Tão importante quanto estar atento para essa visão não romantizada do ingresso à academia —ou limitada apenas a considerar o caráter emotivo da conquista de uma vaga— é entender o impacto da redução da chance, por parte da população preta, de conseguir algum sustento.

Não há inocência aqui a ponto de acreditar que fazer uma graduação é garantia de emprego. Evidentemente que não é, afinal, o número de formados e desempregados só cresceu nos últimos anos.

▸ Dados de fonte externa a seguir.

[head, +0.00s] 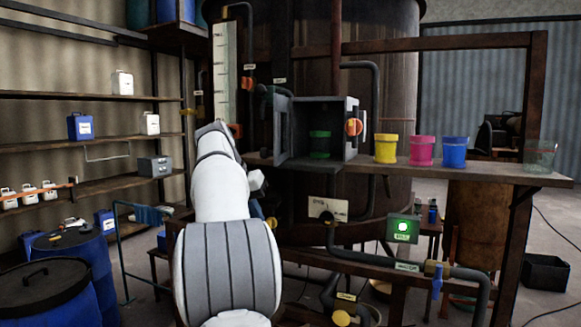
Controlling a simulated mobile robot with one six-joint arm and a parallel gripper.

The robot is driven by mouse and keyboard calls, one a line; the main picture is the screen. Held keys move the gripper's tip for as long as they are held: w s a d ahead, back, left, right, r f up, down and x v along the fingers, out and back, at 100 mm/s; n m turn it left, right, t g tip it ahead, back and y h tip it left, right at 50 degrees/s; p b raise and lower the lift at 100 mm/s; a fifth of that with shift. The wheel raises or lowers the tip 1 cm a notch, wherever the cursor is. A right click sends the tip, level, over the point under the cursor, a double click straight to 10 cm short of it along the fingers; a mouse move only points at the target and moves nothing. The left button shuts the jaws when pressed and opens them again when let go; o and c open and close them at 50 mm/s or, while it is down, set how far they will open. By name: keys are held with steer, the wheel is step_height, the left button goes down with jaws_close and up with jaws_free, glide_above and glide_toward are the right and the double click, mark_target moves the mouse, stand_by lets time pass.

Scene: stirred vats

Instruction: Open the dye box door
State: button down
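The dye box (336,104) is a grey box on the wooden shelf, in the middle of the head view. Its front shows an opening with a dark green pot (320,145) inside. A grey panel (283,128) at its left edge looks like the door, swung outward; its hinge and handle are hard to make out. My white arm rises from the bottom, left of the box. The fingers are hidden behind the arm.
An orange knob (353,127) is at the box's right side. Yellow (386,149), pink (422,151) and blue (454,152) pots and a clear greenish one (540,156) stand right on the shelf (480,173). Pipes and a green-lit control box (403,228) are below.

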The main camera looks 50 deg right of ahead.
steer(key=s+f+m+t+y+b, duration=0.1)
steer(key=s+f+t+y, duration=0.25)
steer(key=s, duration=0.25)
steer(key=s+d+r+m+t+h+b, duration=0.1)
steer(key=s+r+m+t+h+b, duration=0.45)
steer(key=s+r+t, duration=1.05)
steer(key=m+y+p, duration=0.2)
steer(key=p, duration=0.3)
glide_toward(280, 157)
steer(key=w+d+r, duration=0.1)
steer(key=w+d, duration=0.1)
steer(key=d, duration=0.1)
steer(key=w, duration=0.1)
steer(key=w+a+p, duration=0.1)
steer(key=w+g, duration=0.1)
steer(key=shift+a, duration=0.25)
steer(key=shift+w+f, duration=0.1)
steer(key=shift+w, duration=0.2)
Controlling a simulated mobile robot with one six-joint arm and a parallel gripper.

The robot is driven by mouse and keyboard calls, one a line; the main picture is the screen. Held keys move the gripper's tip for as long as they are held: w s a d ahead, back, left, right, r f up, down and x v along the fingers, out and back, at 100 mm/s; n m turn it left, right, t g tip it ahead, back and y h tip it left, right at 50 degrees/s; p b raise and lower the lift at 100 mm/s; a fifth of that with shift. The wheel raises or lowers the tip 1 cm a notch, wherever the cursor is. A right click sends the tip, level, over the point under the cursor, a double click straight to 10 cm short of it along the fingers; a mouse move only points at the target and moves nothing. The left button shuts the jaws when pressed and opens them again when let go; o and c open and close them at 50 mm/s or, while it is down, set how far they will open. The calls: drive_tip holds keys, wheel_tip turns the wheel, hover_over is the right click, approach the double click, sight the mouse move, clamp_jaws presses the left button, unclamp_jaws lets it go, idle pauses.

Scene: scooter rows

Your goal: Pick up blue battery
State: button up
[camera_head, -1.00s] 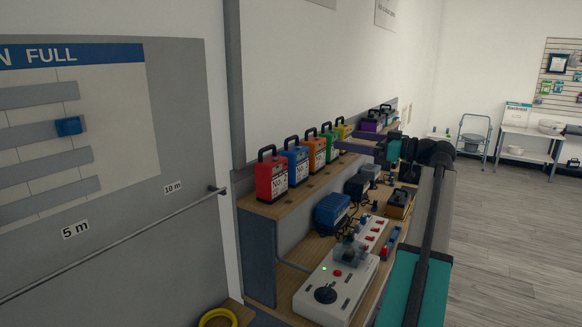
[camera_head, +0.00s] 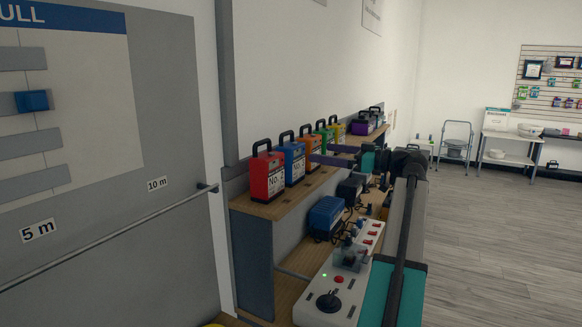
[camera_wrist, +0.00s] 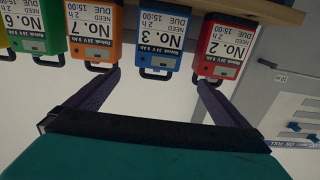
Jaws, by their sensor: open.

Trata-se, por outro lado, de perceber que, quando se fala em povos historicamente marginalizados e suas gerações de sobreviventes, o que se coloca em vista —esta sim, bem acurada— são: perspectivas. Se nos cegam diante das possiblidades de imaginar uma realidade diferente, como poderemos nos enxergar também diferentes e não apenas submetidos ao estado de constante desgraça que nos desumaniza? Primeiro nos tiram, depois atiram.

Aqui, nestas linhas, inexiste uma ode às faculdades. Toda a “beleza” da academia e seus títulos, toda a “magia” da formação e da formatura cabe no álbum de fotos de poucos.

Por trás dos sorrisos e becas há todo um universo composto por quem não respondeu chamada devido à falta de dinheiro da condução; devido à falta de tempo para conciliar entrevista de emprego e estudo; devido à falta de estrutura em casa; devido a tantas faltas que sua ausência se torna presença confirmada.

Não há aqui, nem de longe, a ideia do acesso ao ensino superior enquanto salvação única. Enquanto salvação alguma. O que se apresenta é prático, é pragmático: menos “acesso a” resulta em mais “acesso de” —menos acesso à educação e ao trabalho, mais acessos de conflitos sociais.

Antes mesmo de se iniciar o debate sobre outros aspectos de extrema relevância que estão relacionados com o fato da redução de pretos e pobres como candidatos do Enem —entre elas o epistemicídio óbvio que decorrerá deste cenário—, é preciso pegar a visão de que fazer faculdade é tentar correr pelo certo no intuito de conseguir um emprego que leve sustento e dignidade para dentro de casa.

A questão aqui outra é: se diminuem nossas perspectivas, quantas mais conseguiremos criar? Caberá aos Santos e Silvas responder, mais uma vez, fora do vestibular.